# [Exercise prompt]
Every line below must be reproduced exactly. Copy them all.

━━━━━ Data block ━━━━━

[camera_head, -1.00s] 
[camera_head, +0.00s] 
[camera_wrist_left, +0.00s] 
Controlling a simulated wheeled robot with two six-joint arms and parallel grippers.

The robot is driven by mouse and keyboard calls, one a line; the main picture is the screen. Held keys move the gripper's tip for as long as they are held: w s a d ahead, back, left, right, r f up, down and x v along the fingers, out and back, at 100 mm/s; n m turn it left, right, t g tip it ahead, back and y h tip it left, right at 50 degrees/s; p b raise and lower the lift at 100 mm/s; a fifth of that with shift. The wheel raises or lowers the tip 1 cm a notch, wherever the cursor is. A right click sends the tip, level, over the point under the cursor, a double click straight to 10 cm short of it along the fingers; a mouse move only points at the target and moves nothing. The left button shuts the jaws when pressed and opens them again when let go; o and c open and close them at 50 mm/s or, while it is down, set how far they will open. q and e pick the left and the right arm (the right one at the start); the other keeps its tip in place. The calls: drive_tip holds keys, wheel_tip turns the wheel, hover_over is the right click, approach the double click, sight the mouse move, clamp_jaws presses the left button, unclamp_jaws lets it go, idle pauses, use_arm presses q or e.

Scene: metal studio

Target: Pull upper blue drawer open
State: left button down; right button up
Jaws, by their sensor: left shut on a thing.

━━━━━

# [Task response]
[camera_head, -1.00s] 
[camera_head, +0.00s] 
[camera_wrist_left, +0.00s] 
Controlling a simulated wheeled robot with two six-joint arms and parallel grippers.

The robot is driven by mouse and keyboard calls, one a line; the main picture is the screen. Held keys move the gripper's tip for as long as they are held: w s a d ahead, back, left, right, r f up, down and x v along the fingers, out and back, at 100 mm/s; n m turn it left, right, t g tip it ahead, back and y h tip it left, right at 50 degrees/s; p b raise and lower the lift at 100 mm/s; a fifth of that with shift. The wheel raises or lowers the tip 1 cm a notch, wherever the cursor is. A right click sends the tip, level, over the point under the cursor, a double click straight to 10 cm short of it along the fingers; a mouse move only points at the target and moves nothing. The left button shuts the jaws when pressed and opens them again when let go; o and c open and close them at 50 mm/s or, while it is down, set how far they will open. q and e pick the left and the right arm (the right one at the start); the other keeps its tip in place. The calls: drive_tip holds keys, wheel_tip turns the wheel, hover_over is the right click, approach the double click, sight the mouse move, clamp_jaws presses the left button, unclamp_jaws lets it go, idle pauses, use_arm presses q or e.

Scene: metal studio

Target: Pull upper blue drawer open
State: left button down; right button up
Jaws, by their sensor: left shut on a thing.

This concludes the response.